Jon emphasizes that their first parties do a lot more with that than one would ever expect a developer to be able to do. A lot of prosperous functionality has evolved over the last few years for the Pinterest developer team. But, Jon reinforces that they can’t expect a third-party developer or a partner to react to their changes the same way internal developers would react or evolve their team’s APIs in terms of stability and long-term support.
Constant Iteration and Innovation
“One of the things that are challenging for our team is looking at how do we continue to support the variety of devices on iOS and Android? I would say the way we think about it is that for better or worse, mostly better, those devices are constantly evolving.” – Jon Parise
Being a software that constantly has to be updated to stay fresh with the latest IOS and Android upgrades means that Jon’s team consistently has to iterate and innovate their APIs and the platform itself to remain compatible. For example, with the recent rollout of iOS 15, the development team has to figure out how to add new exciting features to the Pinterest platform while maintaining compatibility with five or six-year-old devices. In turn, everything API-related that the team created five or six years ago still needs to work when newer technologies emerge.
“Basically, it means that our API surface area goes back at least two to three years at all times. And then if you multiply that because it’s a matrix of all the features we support, it becomes a lot that our development team needs to scale and keep track of on the regular,” shares Jon.
For instance, Pinterest as a platform is doing a ton of work with video these days, whereas if you looked at the product eight years ago, it was primarily an image-focused site. The addition of audio, video, streaming, immersive screens, distribution, and podcasting comes with challenges to the Pinterest platform that the development team continuously has to innovate through.
Managing a Giant API Program at Scale
“We have thousands of APIs, which is a lot. So they don’t all follow the same rule set in one dimension. We think about ownership. So when you have that many APIs, and we just celebrated our 1024th engineer, you can tell why. It’s a big engineering team, and many of them are able to make API endpoints themselve.” —Jon Parise
For their engineers who want to work in the API space, they’re given access and agency to contribute, which Jon views as team-level ownership. Many of their API endpoints and various engineering projects overlap, so a significant amount of cross-collaboration needs to occur across Pinterest’s technology teams.
What helps to ease that cross-collaboration is having a portfolio that embodies all of the product features and the inventory of API endpoints behind the features that are powering them. In addition, Pinterest keeps track of all the subteams that are evolving those endpoints and why and how they interact.
Furthermore, Jon’s team spends a lot of time looking at overlapping time windows to maximize efficiency wherever possible on their large developer team. For example, one team might be doing some work the first half of this year, and then another group might be doing work the second half of this year, and there might have been a team doing work all year long, so it’s essential to ensure these teams and project timelines are lined up. Especially since Pinterest conducts continuous releases multiple times a day all the way through that entire calendar year, having an organized understanding of all projects, APIs, launches, and initiatives is the only way to keep the program running efficiently at scale.

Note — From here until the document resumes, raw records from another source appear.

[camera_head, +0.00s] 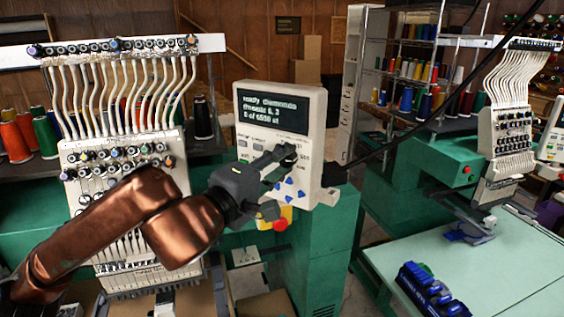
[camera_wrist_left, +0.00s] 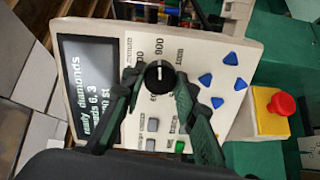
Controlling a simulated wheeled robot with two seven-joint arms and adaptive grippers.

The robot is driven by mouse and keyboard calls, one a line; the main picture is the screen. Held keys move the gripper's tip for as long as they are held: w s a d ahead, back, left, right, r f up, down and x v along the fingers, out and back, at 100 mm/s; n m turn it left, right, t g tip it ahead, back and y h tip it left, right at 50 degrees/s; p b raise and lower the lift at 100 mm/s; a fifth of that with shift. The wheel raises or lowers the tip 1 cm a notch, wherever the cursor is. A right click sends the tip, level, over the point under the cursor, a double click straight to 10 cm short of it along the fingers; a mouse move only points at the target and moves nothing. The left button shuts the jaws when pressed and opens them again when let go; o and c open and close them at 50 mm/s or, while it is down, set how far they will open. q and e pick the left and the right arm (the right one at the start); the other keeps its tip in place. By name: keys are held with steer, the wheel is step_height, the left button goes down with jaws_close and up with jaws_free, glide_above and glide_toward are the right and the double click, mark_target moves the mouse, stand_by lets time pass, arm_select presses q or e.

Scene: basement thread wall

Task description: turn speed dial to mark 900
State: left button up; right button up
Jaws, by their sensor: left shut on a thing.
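The black speed dial (camera_wrist_left: 159,75) is on the white control panel (camera_wrist_left: 100,40), with a pale line on its face and printed numbers around it. One number reads 900, but I cannot tell exactly which mark the line meets. My left gripper (camera_wrist_left: 158,82) has its two green-grey fingers on either side of the dial, shut on it. In the head view the left gripper (camera_head: 279,163) reaches the panel (camera_head: 318,150) from the left and partly hides the dial. The screen (camera_head: 272,110) shows text about diamonds. My right gripper is not in view.
A red button on a yellow box (camera_head: 279,222) is just below the panel; it also shows in the wrist view (camera_wrist_left: 281,104). Blue arrow buttons (camera_wrist_left: 231,58) are close to the dial. Embroidery heads stand left and right.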

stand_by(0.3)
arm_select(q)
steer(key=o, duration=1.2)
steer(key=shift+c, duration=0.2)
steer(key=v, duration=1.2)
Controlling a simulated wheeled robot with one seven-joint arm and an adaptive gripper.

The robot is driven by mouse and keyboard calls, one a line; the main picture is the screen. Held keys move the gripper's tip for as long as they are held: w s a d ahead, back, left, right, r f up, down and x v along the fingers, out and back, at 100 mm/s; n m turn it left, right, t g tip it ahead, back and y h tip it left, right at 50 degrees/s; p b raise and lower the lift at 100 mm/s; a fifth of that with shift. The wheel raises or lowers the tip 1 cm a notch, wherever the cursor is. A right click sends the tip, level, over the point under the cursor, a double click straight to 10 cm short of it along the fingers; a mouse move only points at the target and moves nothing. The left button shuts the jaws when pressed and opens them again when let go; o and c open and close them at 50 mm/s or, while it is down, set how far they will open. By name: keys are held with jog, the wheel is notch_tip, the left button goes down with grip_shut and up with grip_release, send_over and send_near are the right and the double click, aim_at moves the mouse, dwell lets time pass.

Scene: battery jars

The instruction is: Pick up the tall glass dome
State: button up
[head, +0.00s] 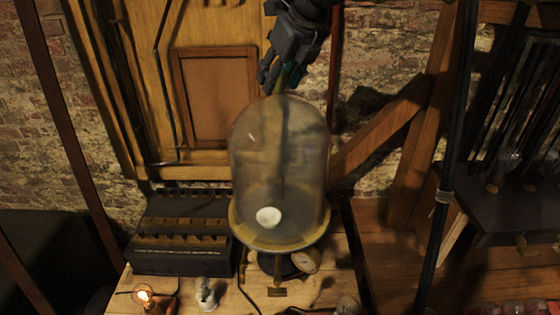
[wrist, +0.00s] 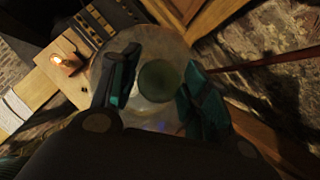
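The tall glass dome (head: 280,160) stands upright on a round base on the wooden table, with a pale round object visible through its lower part. My gripper (head: 280,82) is just above the top of the dome, pointing down. In the wrist view, my gripper (wrist: 157,75) has its two fingers spread apart. The dome (wrist: 150,115) lies beyond them, with a dark greenish disc, perhaps its top, showing between the fingers. I cannot tell whether either finger touches the glass.
A dark box with rows of fittings (head: 180,255) stands close left of the dome. A lit bulb (head: 144,294) and a small white fitting (head: 206,294) are at the front left. A wooden brace (head: 385,120) rises to the right. A wooden panel (head: 215,95) stands behind.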

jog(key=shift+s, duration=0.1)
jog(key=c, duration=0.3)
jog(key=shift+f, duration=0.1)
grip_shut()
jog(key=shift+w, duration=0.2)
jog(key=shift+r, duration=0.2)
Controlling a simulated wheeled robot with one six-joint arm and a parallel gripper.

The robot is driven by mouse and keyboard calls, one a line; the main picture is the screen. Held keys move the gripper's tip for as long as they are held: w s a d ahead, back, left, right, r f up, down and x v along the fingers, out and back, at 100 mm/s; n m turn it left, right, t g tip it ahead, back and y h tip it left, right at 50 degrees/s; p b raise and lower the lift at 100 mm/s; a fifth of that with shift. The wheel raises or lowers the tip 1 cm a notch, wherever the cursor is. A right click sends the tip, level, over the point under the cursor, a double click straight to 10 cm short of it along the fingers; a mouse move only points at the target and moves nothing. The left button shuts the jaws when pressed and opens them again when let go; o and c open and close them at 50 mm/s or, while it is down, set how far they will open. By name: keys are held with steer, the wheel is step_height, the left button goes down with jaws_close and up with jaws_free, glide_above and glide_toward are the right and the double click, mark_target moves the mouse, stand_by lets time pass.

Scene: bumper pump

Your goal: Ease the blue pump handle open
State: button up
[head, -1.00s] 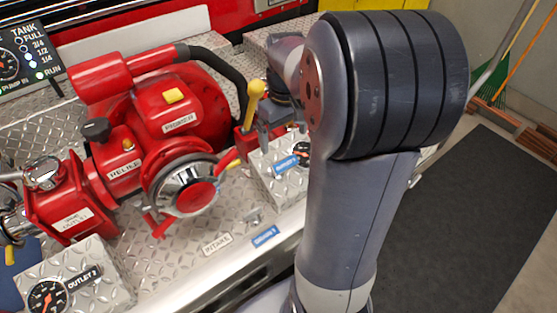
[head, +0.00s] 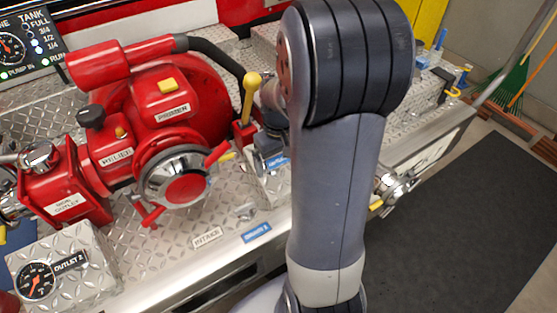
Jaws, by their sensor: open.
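I see no handle that is clearly blue; it may be hidden behind my arm. A lever with a yellow ball knob (head: 250,95) stands upright at the right side of the red pump (head: 165,115). A chrome outlet valve (head: 395,188) with a yellow handle (head: 376,206) shows right of my arm, at the bumper's side.
A blue drain label (head: 257,233) and an INTAKE label (head: 207,237) are on the bumper's front edge. An outlet gauge box (head: 75,270) is at lower left. Small tools lie at the far right end of the bumper. The dark floor mat (head: 470,230) is clear.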

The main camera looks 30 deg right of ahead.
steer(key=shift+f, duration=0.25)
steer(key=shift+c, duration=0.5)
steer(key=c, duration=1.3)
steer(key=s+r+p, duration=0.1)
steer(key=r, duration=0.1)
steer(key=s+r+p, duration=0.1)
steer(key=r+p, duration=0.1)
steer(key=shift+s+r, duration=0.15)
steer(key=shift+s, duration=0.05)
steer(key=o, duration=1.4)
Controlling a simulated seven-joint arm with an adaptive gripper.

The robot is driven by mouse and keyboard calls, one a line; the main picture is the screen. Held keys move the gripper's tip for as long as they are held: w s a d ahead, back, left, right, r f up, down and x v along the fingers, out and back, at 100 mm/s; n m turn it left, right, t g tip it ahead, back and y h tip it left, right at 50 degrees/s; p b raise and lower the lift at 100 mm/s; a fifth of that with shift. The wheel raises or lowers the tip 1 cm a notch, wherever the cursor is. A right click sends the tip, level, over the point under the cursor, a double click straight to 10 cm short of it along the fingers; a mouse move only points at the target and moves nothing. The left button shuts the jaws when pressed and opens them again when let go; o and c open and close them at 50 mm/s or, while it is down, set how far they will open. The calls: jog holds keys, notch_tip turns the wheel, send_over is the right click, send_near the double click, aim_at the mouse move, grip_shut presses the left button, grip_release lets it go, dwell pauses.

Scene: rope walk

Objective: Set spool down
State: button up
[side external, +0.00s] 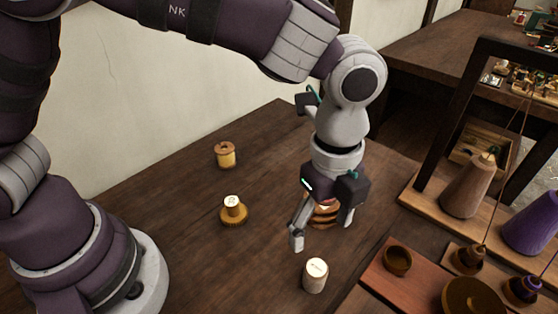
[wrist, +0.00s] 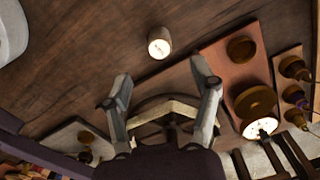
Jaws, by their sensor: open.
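My gripper (side external: 321,234) is open, its two fingers apart and pointing down over the dark table. In the wrist view the open fingers (wrist: 161,82) show bare wood between their tips. A spool with yellow thread (side external: 225,156) stands upright at the back of the table. A wooden spool with a pale top and wide base (side external: 234,211) stands left of my gripper. A pale cylinder with a marked top (side external: 315,275) stands in front of it and also shows in the wrist view (wrist: 159,47). A ringed wooden piece (side external: 324,214) shows behind the fingers, partly hidden; I cannot tell whether they touch it.
A reddish board (side external: 377,280) with a small round cup (side external: 397,261) lies at the right. Beyond it stand a tan thread cone (side external: 466,187) and a purple cone (side external: 533,222) beside a dark wooden frame (side external: 454,120). The table's left middle is mostly clear.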

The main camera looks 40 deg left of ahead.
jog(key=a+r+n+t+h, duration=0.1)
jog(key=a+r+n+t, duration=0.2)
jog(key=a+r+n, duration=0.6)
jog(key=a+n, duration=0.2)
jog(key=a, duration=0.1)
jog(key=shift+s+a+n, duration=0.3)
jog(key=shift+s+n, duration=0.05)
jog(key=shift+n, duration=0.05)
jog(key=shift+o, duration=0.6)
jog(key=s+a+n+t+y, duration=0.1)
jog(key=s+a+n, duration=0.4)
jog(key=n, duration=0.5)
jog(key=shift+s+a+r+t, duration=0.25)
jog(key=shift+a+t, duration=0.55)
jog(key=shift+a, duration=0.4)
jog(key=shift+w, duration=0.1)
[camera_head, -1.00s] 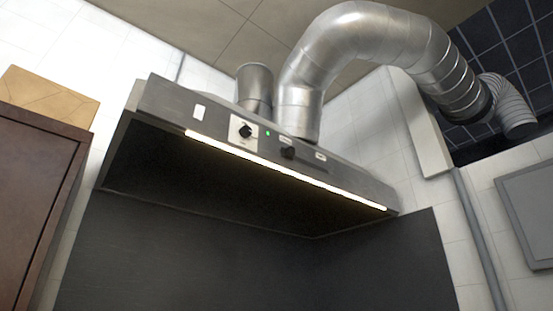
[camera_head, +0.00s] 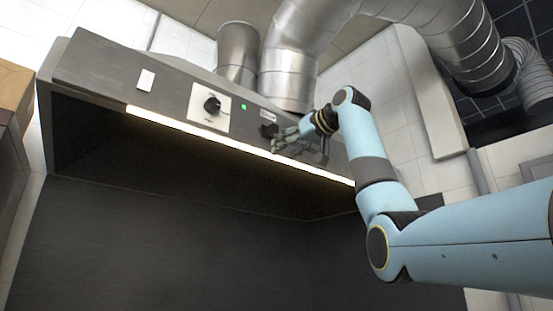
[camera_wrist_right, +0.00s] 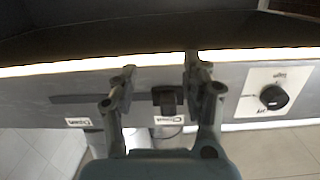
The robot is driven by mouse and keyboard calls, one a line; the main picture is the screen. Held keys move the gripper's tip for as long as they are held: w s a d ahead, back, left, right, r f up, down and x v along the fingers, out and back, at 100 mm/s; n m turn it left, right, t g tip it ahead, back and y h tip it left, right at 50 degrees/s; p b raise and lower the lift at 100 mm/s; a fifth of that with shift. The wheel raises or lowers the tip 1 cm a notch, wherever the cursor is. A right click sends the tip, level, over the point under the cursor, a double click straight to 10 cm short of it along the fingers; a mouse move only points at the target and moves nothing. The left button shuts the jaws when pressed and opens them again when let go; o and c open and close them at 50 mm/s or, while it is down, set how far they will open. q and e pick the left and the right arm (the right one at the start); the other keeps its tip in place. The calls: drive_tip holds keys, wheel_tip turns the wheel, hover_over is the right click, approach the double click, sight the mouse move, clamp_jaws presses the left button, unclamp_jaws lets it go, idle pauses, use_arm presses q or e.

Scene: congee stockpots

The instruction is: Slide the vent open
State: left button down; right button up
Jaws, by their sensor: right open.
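The vent's slider is a small black knob (camera_head: 268,130) on the sloped front of the steel range hood (camera_head: 100,66). In the right wrist view the knob (camera_wrist_right: 167,100) sits at one end of a dark slot (camera_wrist_right: 90,99) that runs left from it. Small white labels mark the knob's end (camera_wrist_right: 168,119) and the far end (camera_wrist_right: 78,121). My right gripper (camera_head: 284,140) is at the hood front by the knob. In the wrist view its open fingers (camera_wrist_right: 160,68) stand on either side of the knob, with gaps visible. My left gripper is not in view.
A rotary dial (camera_head: 212,105) on a white plate, a green light (camera_head: 244,106) and a white switch (camera_head: 146,80) are beside the slider. A lit strip (camera_head: 200,133) runs along the hood's lower edge. Silver ducts (camera_head: 288,75) rise above. A brown cabinet (camera_head: 12,170) stands left.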

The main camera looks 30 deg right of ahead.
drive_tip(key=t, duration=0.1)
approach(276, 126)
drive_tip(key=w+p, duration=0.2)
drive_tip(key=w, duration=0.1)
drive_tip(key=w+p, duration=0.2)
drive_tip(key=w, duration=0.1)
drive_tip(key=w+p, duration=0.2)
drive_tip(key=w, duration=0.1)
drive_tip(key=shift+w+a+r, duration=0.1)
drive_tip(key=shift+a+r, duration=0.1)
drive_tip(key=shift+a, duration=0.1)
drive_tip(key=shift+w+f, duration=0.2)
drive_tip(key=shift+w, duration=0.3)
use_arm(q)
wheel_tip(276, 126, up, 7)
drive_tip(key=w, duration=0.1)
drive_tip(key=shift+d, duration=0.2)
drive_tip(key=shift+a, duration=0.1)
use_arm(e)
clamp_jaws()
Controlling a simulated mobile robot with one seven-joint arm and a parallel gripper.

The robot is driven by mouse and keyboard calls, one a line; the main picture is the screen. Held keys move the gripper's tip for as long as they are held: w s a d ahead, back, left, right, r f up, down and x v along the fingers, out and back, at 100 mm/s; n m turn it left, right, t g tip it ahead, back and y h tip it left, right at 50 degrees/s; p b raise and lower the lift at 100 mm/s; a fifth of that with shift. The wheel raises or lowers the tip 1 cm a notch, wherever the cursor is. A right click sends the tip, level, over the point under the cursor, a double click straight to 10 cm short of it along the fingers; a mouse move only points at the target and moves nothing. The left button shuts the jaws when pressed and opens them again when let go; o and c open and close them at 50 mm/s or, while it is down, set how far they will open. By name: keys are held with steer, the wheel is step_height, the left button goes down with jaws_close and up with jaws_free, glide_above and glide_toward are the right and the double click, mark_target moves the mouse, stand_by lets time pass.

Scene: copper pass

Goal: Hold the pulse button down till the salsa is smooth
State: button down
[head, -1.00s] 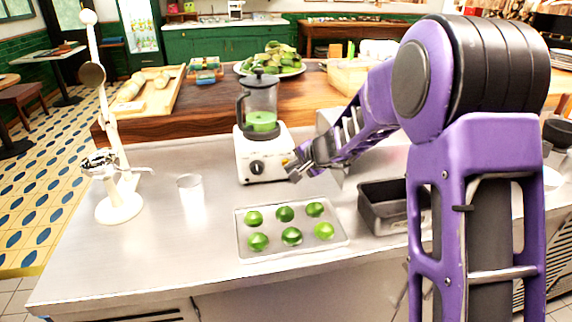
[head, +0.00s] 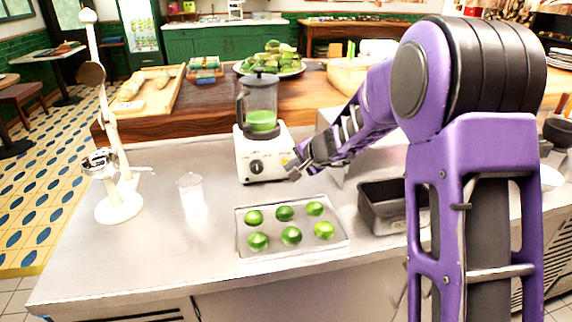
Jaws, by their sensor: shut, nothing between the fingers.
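A white blender base (head: 264,163) stands on the steel counter, with a dark dial on its front. Its clear jug (head: 261,95) sits upright on top with a dark lid, and holds green salsa (head: 261,121) in its lower part. Whether the salsa is smooth is too small to tell. My gripper (head: 292,170) is shut and empty, its tips at the right side of the blender's front. The pulse button is too small or hidden behind the fingertips, so I cannot tell whether they press it.
A tray (head: 242,243) with several green tomatillos or limes lies in front of the blender. A dark loaf pan (head: 391,222) stands to the right. A clear glass (head: 191,190) and a white lever press (head: 119,205) stand left. Counter between glass and tray is clear.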

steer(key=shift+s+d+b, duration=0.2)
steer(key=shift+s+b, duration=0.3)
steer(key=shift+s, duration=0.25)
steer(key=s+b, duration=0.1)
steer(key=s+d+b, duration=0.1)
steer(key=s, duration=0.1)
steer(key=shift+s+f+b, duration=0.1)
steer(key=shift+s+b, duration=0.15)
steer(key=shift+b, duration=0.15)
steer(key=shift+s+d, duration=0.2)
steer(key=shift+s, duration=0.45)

“A lot is going on for sure when you’re thinking about fast product services, multiple teams, and what product we put in front of people on iOS, Android, and Web today versus what we were still supporting a year ago. It can be hard to juggle, but it’s important to have a 360-degree view to keep up with the pace of innovation,” shares Jon.
A Design-First Approach
“We’re going in the design-first spectrum and development direction there, which is really exciting, and we’re embracing OpenAPI as well. These three new pieces [below] work together really well to deliver what we think are perfect audience-specific API renderings for how we see the world.” – Jon Parise
As for what’s next for Pinterest’s developer and technology teams, they’ve taken the design-first path. Pinterest has been running a RESTful API for the last almost nine or so years, and that’s been their single sort of hammer for all API-related customers. But, now that the team is thinking about how they want to do an even better job in the future, they’re doubling down on a design-first approach to their API strategy and focusing on partners.
The internal Pinterest developers are developing a GraphQL API, and their focus is entirely on that use case. Internally, their developers are also focused on Thrift. As for Pinterest partners, they will be shipping Restful Open API-based schemas with substantial versioning requirements and excellent documentation in the future. Those will be in high demand and come with some excellent open-source tools. The need to double down on partner work is a big focus for the Pinterest team moving forward in the coming years. The demand for partner integrations will only continue to grow as Pinterest technology transforms and the end-users utilizing Pinterest evolve their use cases for the app.